Data for the task:
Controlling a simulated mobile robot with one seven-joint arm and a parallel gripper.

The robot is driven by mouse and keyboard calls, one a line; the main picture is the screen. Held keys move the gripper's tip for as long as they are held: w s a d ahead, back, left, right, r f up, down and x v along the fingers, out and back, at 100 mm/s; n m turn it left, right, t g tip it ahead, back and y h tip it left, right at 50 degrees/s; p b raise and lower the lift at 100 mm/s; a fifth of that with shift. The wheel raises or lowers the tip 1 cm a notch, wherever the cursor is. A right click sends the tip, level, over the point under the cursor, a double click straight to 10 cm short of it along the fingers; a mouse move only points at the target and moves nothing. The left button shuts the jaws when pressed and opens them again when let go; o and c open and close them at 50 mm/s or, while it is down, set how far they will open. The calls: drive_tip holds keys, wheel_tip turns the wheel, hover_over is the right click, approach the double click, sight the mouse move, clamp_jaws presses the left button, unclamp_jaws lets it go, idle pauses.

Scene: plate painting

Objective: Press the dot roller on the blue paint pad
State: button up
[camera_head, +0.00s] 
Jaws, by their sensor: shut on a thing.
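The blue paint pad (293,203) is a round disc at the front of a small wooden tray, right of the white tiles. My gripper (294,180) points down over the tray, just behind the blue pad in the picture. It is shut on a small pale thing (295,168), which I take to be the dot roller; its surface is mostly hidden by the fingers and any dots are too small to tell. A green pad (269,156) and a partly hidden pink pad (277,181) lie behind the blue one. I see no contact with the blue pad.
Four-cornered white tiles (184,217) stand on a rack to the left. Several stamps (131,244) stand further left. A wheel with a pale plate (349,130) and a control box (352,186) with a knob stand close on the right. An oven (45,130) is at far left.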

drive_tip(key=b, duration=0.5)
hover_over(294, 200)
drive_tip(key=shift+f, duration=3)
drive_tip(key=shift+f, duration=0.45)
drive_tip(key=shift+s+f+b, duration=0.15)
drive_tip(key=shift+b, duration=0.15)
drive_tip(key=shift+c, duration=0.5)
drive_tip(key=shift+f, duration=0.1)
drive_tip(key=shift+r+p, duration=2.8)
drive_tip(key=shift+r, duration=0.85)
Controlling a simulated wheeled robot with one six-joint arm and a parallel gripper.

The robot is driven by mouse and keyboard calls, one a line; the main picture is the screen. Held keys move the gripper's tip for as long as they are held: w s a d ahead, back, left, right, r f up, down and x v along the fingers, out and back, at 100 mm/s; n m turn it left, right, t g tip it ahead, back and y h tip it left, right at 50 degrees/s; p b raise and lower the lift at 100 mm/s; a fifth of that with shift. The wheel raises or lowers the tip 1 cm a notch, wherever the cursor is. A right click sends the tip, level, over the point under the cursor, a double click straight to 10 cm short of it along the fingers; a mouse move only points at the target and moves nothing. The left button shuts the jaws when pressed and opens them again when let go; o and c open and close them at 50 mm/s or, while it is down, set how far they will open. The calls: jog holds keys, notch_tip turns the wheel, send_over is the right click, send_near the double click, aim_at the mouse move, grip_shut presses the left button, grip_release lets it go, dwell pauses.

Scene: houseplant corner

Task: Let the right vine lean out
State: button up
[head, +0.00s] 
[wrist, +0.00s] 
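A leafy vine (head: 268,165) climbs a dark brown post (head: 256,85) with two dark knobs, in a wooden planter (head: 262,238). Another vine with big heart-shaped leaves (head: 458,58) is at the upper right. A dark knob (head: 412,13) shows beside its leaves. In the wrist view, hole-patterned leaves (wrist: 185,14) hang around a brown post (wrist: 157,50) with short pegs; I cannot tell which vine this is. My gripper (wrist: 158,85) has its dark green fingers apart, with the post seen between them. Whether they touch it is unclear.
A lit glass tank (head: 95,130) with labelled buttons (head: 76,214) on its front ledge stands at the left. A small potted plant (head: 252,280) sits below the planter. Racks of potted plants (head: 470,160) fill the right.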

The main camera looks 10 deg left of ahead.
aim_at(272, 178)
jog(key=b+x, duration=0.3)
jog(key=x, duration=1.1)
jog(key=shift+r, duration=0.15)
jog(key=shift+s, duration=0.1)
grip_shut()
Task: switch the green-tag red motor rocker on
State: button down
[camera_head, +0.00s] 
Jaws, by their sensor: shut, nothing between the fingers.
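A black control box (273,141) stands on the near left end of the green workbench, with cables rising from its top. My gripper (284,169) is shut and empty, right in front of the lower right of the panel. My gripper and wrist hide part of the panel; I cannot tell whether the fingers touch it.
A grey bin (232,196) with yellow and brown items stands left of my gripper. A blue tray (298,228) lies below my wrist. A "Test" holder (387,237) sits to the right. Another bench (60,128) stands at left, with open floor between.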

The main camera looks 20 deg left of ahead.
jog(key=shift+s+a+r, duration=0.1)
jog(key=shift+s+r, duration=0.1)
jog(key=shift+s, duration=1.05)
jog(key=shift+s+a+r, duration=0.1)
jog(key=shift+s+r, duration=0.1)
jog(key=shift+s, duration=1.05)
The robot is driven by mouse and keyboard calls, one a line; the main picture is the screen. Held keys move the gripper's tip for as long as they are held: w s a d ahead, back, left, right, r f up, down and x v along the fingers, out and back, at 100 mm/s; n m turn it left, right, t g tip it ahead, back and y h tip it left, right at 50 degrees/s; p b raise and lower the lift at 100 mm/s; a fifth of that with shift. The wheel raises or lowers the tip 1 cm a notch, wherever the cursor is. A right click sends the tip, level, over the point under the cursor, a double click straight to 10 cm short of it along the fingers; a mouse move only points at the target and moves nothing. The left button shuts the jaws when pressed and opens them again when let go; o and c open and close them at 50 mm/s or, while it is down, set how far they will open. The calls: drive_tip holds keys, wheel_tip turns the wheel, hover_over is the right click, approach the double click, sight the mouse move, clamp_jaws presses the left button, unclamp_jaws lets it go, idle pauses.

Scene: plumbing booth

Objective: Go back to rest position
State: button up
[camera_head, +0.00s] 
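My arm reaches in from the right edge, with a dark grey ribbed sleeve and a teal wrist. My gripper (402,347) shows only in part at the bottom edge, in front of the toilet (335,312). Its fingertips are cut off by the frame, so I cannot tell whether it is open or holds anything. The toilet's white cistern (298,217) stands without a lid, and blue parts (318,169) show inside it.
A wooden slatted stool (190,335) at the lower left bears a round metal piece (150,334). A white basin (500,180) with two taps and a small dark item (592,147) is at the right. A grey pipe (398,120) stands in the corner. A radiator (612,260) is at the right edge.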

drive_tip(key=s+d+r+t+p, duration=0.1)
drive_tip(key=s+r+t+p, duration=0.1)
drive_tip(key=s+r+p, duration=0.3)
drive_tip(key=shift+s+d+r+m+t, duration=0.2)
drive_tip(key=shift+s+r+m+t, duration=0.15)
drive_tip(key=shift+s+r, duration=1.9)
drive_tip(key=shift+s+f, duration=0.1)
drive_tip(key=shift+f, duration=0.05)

--

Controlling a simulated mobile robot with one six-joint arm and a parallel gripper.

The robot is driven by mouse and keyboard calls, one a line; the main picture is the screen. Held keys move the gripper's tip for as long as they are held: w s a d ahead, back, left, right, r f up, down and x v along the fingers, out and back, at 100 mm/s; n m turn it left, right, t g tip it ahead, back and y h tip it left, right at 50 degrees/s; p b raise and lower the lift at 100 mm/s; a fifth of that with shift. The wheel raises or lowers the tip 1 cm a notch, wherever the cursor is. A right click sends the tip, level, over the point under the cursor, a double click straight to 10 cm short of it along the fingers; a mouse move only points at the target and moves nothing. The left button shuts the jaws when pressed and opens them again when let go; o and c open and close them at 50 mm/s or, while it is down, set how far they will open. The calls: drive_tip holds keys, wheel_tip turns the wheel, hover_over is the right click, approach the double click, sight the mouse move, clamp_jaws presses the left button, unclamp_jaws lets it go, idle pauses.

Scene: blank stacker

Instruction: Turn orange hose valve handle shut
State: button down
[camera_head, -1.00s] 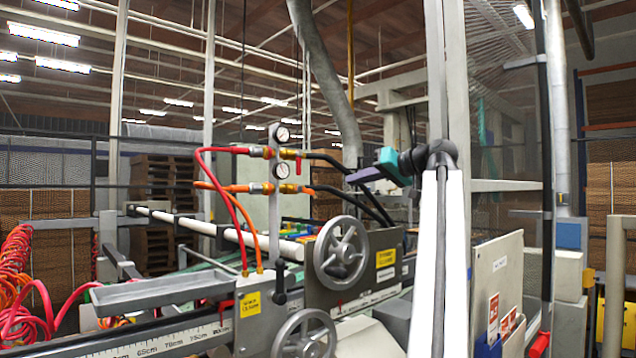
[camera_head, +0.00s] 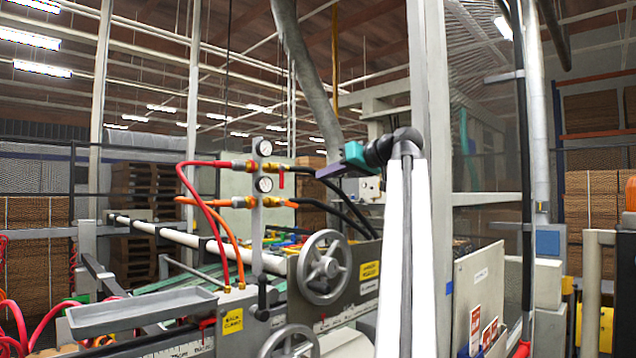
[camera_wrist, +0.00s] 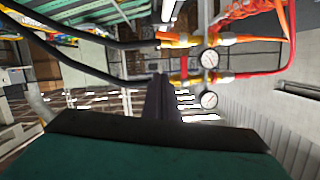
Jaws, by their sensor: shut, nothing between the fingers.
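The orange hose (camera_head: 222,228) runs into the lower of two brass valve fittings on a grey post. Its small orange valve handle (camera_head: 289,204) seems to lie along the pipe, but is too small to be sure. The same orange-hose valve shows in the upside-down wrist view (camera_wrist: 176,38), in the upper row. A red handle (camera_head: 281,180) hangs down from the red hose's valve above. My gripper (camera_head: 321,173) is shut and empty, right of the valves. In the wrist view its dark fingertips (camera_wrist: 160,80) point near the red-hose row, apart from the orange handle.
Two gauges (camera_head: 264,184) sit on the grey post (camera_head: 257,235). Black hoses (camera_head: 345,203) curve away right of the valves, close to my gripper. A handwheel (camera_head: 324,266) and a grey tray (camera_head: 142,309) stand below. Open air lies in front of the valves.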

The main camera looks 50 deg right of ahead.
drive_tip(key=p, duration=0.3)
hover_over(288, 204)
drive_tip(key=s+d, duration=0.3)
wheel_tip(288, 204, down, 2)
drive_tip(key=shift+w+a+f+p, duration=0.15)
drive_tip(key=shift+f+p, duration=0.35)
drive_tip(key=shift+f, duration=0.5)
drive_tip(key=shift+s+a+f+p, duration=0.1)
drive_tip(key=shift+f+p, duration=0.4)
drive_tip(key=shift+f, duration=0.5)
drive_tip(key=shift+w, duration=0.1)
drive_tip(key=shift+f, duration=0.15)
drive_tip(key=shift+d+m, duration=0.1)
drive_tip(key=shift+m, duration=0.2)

Exercise objective: Track down every line holding the string "simulated" and copy it.

Final result:
Controlling a simulated mobile robot with one seven-joint arm and a parallel gripper.
Controlling a simulated wheeled robot with one six-joint arm and a parallel gripper.
Controlling a simulated mobile robot with one six-joint arm and a parallel gripper.

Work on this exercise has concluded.